A paixão pelos peixes salgados levaria os portugueses, em missão que partira do Arquipélago dos Açores, a descobrir a América, em 1473, com o desembarque do algarvio João Vaz Corte-Real (1420 – 1496) no atual Canadá – 19 anos antes da chegada do genovês Cristóvão Colombo ao Mar do Caribe. Corte-Real foi o primeiro europeu a vislumbrar o Novo Mundo, ao qual deu o nome de Terra Nova do Bacalhau – denominada hoje apenas de Terra Nova, que, juntamente com a Península do Lavrador, alcançada também pelos portugueses, integram desde 1949 a décima província canadense.

É mais habitual a presença à mesa do prato favorito luso nesta época – da ceia de Natal, no 24 de dezembro, ao Réveillon, no 31, e no almoço do Dia de Reis Magos, comemorado a seis de janeiro, que, neste 2020, acontecerá na próxima segunda-feira. Vem servido nesta ocasião, especialmente, à noite da véspera natalina, após a abstinência de carne por um dia, o saboroso Bacalhau de Consoada, uma corruptela do idioma camoniano surgida da contração de duas palavras latinas: consolata e consolare, quer dizer, depois do jejum, uma refeição de consolação. E, por isso, é riquíssimo e vai à panela com todos – sobretudo ao Norte do País.

São componentes que não podem faltar na Consoada, para além das postas salgadas, batatas em pedaços, cenouras, grãos-de-bico, chamados também em Portugal de gravanços ou ervilhas de bengala, grelos, isto é, a couve, e ovos cozidos duros – bem como dentes de alhos, cebolas, pimenta-preta moída, vinagre de vinho branco e azeite extravirgem. Uma super bacalhoada, enfim, digna do nome.

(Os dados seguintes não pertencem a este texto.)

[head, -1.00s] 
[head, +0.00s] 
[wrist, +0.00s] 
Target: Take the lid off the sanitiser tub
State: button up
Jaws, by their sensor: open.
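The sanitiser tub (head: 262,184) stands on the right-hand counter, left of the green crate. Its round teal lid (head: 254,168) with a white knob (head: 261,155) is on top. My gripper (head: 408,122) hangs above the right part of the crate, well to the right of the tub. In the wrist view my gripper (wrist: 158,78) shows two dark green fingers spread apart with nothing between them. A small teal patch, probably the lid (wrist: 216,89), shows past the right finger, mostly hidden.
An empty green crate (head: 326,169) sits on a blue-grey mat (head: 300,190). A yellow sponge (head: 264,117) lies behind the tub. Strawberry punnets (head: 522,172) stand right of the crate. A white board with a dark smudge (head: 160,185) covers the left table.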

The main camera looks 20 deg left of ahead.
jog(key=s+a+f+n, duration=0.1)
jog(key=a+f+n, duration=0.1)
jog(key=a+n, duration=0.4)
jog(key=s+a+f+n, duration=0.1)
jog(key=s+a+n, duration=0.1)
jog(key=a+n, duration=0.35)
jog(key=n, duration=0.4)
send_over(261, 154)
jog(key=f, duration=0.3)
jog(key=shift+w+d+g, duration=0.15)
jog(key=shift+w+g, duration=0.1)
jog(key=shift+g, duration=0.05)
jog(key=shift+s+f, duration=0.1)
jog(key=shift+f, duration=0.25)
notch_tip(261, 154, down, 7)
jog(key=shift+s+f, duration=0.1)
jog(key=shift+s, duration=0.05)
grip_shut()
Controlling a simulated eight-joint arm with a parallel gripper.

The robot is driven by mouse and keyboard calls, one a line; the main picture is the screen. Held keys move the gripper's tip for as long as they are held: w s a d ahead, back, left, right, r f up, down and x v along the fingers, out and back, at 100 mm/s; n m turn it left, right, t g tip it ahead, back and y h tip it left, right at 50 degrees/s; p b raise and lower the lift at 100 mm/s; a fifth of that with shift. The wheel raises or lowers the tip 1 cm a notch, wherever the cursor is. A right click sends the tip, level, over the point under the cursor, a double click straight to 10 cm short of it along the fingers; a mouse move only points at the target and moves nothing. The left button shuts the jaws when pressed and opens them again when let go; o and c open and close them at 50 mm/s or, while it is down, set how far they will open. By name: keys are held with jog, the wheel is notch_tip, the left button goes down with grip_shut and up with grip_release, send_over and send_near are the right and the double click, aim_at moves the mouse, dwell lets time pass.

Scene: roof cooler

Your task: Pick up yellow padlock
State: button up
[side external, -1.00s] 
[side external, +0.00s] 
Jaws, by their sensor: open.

O bacalhau é também, na virada do ano, pièce de resistence nas ementas da vizinha Espanha – conforme registrei na edição de 29 de dezembro de 2016. Principalmente na Província de Vizcaya, na Região Autônoma do País Basco, ao Norte de Madri, onde a entrañable capital Bilbao dá nome à iguaria, o robusto Bacalao a la Bilbaina, ao molho de tomate, bastante difundido no resto da Espanha.

O pescado frequenta igualmente a cozinha na Itália. Tradicionalíssimo às távolas de Roma em todas as estações do calendário, no almoço das sextas-feiras, em casa ou nas trattorie – as populares cantinas. Os romanos comem nesses dias o delicioso Baccalà ai Ceci, ou seja, com grão-de-bico, ligeiramente picante, al sugo de tomate –acentuado como o de Bilbao. Curioso, aos olhares estrangeiros, é que às sextas-feiras as postas dessalgadas e os grãos demolhados são vendidos na calçada dos açougues.

Mas em nenhum lugar da Europa é tão apreciado quanto em Portugal. Muito menos na Noruega, onde há séculos o País envia seus bacalhoeiros. O prato típico dos noruegueses é feito, aliás, com o delicado salmão. Já o bacalhau, devidamente salgado, é remetido ao Sul do continente. Existe uma relação leal e duradoura dos portugueses com o bacalhau – sem paralelo na culinária no País.